新作が、2/23(土)22:45-23:00に放映される。 NHK Eテレ。
今回は、布施知子さんの「うさぎ」のようだ。

◆『折紙歌合 拾遺 其の二』
『折紙探偵団 171』『折紙歌合- 折り紙が詠み込まれた短歌と俳句 -』を書いてからも、名づけて「折々の歌探索」を続けている。このブログや『折紙探偵団 173』のエッセイでもすこし触れたが、いくつか紹介しよう。

をさな子に鶴の折り方示しをりあはれ飛べざるものばかり生む 安田百合絵

『折紙歌合』で紹介した、赤尾兜子さんの句「帰り花鶴折るうちに折り殺す」も連想するが、優しい視線も感じることができる歌である。

折鶴の天より降(くだ)るこゑは地にあふれて白き木蓮となる 春野りりん

こちらは、服部真理子さんの「白木蓮(はくれん)に紙飛行機のたましいがゆっくり帰ってくる夕まぐれ」と類想だが、どちらもとてもよい。
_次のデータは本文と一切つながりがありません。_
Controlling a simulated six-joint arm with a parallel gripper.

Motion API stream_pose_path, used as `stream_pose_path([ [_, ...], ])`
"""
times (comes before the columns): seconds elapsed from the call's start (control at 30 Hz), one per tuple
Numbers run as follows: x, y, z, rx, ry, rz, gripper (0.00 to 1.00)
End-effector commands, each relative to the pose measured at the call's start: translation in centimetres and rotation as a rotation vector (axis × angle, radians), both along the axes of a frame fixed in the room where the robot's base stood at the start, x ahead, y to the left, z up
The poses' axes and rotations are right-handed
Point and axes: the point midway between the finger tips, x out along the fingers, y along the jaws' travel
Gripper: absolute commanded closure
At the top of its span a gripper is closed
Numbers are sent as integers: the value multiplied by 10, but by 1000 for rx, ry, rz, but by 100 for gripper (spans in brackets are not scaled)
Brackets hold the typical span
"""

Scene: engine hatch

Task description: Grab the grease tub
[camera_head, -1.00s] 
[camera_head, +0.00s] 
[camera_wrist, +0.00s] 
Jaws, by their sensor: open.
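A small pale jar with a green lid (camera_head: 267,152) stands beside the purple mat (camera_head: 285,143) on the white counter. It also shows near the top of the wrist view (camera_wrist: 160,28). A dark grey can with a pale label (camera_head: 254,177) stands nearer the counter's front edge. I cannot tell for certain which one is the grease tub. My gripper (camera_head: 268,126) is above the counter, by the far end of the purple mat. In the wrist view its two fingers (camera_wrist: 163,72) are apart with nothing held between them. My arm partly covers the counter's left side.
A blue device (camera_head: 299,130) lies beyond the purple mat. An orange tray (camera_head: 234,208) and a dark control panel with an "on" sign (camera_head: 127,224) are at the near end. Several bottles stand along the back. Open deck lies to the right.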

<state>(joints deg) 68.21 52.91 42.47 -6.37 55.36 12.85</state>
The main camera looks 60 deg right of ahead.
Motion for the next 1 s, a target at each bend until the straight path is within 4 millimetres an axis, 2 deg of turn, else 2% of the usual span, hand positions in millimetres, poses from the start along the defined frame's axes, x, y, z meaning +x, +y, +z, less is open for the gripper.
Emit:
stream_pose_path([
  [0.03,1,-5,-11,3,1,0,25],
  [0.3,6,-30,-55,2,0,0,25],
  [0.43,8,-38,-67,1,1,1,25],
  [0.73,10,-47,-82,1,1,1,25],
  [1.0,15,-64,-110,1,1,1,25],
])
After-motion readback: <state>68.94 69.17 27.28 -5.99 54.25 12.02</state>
折ればより青くなるからセロファンで青い鶴折る無言のふたり 兵庫ユカ

セロファンの折鶴といえば、広島の佐々木禎子さんが千羽鶴を折るきっかけになった、愛知淑徳高等学校の少女たちによる見舞いの千羽鶴(五千羽、あるいは、四千羽)がそうで、禎子さんもセロファンで折っていたことが知られる。折鶴は、紙の重畳が秩序だっているので、半透明の素材で折っても美しい。青い折鶴ということでは、次の歌もそうだ。

わたくしをすべてひろげて丁寧に折りなほす青い鶴となるまで 荻原裕幸

自分自身を広げて折りなおすという発想は、ありそうでなかった。そう、ひろげられるように、折り紙作品は、なるべく糊付けしないほうがよいのである。